Но вернемся к Платону и его "Пиру". Что же в диалоге о любви (Эроте) можно найти о проблемах копирования? Начнем с того, что условный постмодернистский поворот в философии, среди штурманов которого можно легко различить фигуру Жиля Делеза, нападали именно на Платона за идею о наличии Идей (Эйдосов) как вечных и неизмененных образцах, от которых исходят вещи подлунного, вещественного, нашего мира, т. е. мира теней, образов и тех самых копий. Основной укор Платону и философиям, подверженным платоническому влиянию, у Делеза в сжатом виде содержится в работе "Платон и симулякр". И основана она на реверсии и переворачивании платоновской мысли и оценки: не Истина (неизменное, Идея) лучше своей копии (изменяемое, вещь), но наоборот. И вообще никакого постоянства (и Истины) нет — есть лишь становление и истины с маленьких букв как моменты этого становления. Сама вещь — лишь серия из отдельных точек, которые суть движение из ниоткуда в никуда. Но все эти представления уже есть у самого Платона (не даром Делез заявляет именно о переворачивании, а не о переписывании Платона; хотя, чего уж, он его именно переписывает, ведь в платонической картине мира нет негативного или позитивного окраса для двух этажей мироздания: есть лишь верхний и нижний этажи, которые оба необходимы для полноценности вселенского дома) в "Пире":
"—Так вот, — сказала она, — если ты убедился, что любовь по природе своей — это стремление к тому, о чем мы не раз уже говорили, то и тут тебе нечему удивляться.

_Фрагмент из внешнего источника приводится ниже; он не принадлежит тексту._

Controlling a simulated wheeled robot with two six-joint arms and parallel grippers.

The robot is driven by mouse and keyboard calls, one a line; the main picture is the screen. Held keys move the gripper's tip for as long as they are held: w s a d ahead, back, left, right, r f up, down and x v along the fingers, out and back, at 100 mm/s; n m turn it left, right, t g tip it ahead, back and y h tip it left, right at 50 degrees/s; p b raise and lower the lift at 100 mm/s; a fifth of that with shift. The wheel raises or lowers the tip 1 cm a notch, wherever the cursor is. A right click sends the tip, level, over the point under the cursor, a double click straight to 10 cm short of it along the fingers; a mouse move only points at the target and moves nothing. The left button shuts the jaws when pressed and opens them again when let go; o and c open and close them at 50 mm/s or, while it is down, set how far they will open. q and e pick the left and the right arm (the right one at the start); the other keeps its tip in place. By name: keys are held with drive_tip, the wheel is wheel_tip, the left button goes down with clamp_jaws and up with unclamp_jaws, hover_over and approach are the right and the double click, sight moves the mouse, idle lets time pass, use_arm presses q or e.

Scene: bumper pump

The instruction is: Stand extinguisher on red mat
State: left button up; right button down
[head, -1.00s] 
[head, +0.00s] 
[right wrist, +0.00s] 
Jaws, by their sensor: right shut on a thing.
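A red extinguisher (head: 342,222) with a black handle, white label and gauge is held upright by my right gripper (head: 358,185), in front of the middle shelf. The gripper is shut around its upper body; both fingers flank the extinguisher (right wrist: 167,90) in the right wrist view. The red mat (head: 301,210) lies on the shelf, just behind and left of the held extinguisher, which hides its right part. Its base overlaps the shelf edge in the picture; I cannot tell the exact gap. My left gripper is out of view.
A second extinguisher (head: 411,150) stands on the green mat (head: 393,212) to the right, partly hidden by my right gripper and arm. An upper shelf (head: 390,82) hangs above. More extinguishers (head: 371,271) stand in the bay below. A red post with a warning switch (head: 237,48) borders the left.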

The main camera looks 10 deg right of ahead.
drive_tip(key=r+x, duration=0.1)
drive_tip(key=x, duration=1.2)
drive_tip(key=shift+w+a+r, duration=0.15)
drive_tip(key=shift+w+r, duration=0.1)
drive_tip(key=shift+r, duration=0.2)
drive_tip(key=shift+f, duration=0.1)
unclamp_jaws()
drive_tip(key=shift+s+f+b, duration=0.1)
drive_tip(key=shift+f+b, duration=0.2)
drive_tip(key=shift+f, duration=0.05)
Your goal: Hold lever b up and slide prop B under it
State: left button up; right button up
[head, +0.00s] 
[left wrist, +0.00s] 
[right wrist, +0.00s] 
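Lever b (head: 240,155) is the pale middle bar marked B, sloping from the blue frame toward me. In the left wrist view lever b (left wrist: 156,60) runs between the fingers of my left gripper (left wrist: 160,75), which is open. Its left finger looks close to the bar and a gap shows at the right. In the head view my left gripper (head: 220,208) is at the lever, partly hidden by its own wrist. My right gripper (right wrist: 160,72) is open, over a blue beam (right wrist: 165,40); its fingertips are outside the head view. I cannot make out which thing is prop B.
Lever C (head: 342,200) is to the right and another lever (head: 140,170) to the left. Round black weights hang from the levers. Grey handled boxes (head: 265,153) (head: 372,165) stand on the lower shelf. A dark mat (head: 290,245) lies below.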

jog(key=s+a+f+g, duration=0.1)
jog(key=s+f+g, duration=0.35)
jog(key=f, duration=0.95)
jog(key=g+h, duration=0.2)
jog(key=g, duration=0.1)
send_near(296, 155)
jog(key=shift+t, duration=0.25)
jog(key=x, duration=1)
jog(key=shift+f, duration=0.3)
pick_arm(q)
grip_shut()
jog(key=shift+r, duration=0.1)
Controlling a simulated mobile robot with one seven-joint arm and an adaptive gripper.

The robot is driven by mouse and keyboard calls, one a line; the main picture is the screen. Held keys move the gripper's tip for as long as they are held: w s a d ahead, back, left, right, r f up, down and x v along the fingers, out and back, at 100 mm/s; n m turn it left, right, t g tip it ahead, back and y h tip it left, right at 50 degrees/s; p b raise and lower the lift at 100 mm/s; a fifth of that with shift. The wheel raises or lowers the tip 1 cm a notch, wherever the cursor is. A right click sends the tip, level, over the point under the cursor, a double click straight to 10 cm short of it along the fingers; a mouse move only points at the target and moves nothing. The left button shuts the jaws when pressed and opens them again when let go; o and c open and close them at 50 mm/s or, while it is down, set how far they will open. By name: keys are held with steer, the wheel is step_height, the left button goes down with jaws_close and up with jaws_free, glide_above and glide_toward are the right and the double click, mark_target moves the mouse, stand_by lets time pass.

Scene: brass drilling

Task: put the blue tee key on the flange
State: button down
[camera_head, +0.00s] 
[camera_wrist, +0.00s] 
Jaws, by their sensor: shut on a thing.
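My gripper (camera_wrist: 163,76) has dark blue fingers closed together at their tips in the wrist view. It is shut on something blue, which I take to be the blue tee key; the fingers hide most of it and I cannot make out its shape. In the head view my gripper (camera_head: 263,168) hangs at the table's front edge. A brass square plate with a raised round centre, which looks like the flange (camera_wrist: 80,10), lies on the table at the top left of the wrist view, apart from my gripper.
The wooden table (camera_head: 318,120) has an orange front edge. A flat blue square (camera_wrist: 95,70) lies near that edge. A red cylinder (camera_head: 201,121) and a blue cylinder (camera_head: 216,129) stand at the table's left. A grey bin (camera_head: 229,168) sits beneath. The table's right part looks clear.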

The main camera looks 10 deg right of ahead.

Ведь у животных, так же как и у людей, смертная природа стремится стать по возможности бессмертной и вечной. А достичь этого она может только одним путем — порождением, оставляя всякий раз новое вместо старого; ведь даже за то время, покуда о любом живом существе говорят, что оно живет и остается самим собой — человек, например, от младенчества до старости считается одним и тем же лицом, — оно никогда не бывает одним и тем же, хоть и числится прежним, а всегда обновляется, что-то непременно теряя, будь то волосы, плоть, кости, кровь или вообще все телесное, да и не только телесное, но и то, что принадлежит душе: ни у кого не остаются без перемен ни его привычки и нрав, ни мнения, ни желания, ни радости, ни горести, ни страхи, всегда что-то появляется, а что-то утрачивается" (207d-207e)
Эмпирическая реальность, животность, органика, даже (как показывает далее) значительная часть интеллектуальной (духовной) сферы в попытках сохраниться, остаться неизменным, продолжиться далее, неизбежно преображается в нечто иное (
Спойлер (раскрытие сюжета) (кликните по нему, чтобы увидеть)
и именно сохраниться пытались аборигенные оборотни, чья способность менять облик — лишь гипертрофированная суть всякой жизни вообще по Платону
):
"А еще удивительнее, однако, обстоит дело с нашими знаниями: мало того что какие-то знания у нас появляются, а какие-то мы утрачиваем и, следовательно, никогда не бываем прежними и в отношении знаний, — такова же участь каждого вида знаний в отдельности. То, что называется упражнением, обусловлено не чем иным, как убылью знания, ибо забвение — это убыль какого-то знания, а упражнение, заставляя нас вновь вспоминать забытое, сохраняет нам знание настолько, что оно кажется прежним. Так вот, таким же образом сохраняется и все смертное: в отличие от божественного оно не остается всегда одним и тем же, но, устаревая и уходя, оставляет новое свое подобие. Вот каким способом, Сократ, — заключила она, — приобщается к бессмертию смертное — и тело, и все остальное. Другого способа нет. Не удивляйся же, что каждое живое существо по природе своей заботится о своем потомстве. Бессмертия ради сопутствует всему на свете рачительная эта любовь" (208b)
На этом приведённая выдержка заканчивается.